REQUEST: Set down the lines from the one containing "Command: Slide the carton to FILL" to the one containing "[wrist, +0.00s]", both lines included, exactly as they stand and with no other lines.

PROVIDED ENTRIES:
──────────

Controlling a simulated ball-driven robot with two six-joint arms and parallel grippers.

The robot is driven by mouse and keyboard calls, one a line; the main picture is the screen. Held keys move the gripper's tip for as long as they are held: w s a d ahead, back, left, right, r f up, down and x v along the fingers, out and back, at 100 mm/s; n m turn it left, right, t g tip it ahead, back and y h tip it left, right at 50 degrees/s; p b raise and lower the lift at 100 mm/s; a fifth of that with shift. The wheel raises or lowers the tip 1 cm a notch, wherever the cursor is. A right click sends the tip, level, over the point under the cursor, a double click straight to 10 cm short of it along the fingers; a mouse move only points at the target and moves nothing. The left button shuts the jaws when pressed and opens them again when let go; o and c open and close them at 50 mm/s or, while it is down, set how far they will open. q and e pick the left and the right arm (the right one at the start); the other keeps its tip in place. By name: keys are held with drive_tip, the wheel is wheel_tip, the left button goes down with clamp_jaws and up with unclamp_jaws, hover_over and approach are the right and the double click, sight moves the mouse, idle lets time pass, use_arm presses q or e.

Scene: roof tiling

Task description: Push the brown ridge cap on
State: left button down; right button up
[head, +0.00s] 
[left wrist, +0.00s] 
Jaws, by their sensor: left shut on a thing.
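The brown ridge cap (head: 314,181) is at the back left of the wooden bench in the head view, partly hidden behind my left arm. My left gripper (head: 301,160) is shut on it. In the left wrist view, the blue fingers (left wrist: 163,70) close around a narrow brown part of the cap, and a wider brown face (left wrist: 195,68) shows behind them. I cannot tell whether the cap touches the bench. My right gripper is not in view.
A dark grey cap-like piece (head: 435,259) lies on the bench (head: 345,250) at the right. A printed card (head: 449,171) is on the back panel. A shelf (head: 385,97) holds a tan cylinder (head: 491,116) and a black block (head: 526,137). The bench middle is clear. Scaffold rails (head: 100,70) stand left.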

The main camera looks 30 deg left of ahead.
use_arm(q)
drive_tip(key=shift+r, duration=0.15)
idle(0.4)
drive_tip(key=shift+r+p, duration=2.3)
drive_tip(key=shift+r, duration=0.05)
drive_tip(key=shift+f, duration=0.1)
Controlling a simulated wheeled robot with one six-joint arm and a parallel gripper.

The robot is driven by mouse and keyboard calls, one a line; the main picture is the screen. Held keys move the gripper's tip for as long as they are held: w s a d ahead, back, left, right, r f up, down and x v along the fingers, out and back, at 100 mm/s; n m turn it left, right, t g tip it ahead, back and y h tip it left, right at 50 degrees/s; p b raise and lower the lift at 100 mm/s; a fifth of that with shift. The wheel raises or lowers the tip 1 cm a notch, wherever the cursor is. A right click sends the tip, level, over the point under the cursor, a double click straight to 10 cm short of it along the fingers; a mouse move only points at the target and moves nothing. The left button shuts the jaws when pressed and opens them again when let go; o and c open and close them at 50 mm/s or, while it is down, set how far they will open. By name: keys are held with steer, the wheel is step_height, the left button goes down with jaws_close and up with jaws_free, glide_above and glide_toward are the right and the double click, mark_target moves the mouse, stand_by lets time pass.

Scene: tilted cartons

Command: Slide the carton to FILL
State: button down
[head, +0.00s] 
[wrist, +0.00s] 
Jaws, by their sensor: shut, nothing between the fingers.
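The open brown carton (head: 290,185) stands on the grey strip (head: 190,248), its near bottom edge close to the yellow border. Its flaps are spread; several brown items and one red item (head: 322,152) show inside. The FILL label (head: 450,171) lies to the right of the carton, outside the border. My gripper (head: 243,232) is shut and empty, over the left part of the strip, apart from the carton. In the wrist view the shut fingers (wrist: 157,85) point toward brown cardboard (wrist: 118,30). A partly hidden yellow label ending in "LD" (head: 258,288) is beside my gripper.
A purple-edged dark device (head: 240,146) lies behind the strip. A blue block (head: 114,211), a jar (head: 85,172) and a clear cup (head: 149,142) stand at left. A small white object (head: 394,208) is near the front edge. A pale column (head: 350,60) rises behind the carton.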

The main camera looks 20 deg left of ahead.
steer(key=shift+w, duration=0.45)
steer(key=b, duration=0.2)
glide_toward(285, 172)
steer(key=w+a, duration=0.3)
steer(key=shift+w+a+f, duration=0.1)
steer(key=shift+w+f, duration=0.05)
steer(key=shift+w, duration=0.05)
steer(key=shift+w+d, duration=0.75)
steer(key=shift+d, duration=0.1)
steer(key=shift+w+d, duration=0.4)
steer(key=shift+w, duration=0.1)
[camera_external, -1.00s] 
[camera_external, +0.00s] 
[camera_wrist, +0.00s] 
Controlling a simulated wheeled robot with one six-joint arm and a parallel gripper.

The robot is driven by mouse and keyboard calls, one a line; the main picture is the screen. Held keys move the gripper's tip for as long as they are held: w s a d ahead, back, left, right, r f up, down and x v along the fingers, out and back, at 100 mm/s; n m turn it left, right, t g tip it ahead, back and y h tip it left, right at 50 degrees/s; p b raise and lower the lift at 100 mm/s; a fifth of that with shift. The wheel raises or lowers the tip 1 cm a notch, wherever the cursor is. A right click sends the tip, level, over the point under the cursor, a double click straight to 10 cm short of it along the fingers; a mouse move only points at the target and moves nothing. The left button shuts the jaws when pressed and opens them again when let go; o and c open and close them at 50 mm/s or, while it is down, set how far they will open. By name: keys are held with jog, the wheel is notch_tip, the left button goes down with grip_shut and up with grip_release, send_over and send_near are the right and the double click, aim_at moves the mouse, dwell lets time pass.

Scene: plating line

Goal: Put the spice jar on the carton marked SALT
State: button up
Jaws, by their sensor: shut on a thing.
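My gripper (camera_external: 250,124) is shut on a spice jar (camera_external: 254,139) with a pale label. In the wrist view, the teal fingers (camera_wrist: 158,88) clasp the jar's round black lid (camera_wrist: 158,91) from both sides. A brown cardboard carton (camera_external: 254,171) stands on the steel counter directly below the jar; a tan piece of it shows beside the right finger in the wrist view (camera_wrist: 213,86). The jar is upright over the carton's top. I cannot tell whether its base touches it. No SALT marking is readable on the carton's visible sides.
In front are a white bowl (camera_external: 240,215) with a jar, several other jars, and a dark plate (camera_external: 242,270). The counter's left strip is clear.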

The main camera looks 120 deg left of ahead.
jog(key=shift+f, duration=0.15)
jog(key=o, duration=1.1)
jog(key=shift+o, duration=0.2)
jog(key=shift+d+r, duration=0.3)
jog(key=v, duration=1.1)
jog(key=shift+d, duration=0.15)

──────────

TASK RESULT:
Command: Slide the carton to FILL
State: button down
[head, +0.00s] 
[wrist, +0.00s] 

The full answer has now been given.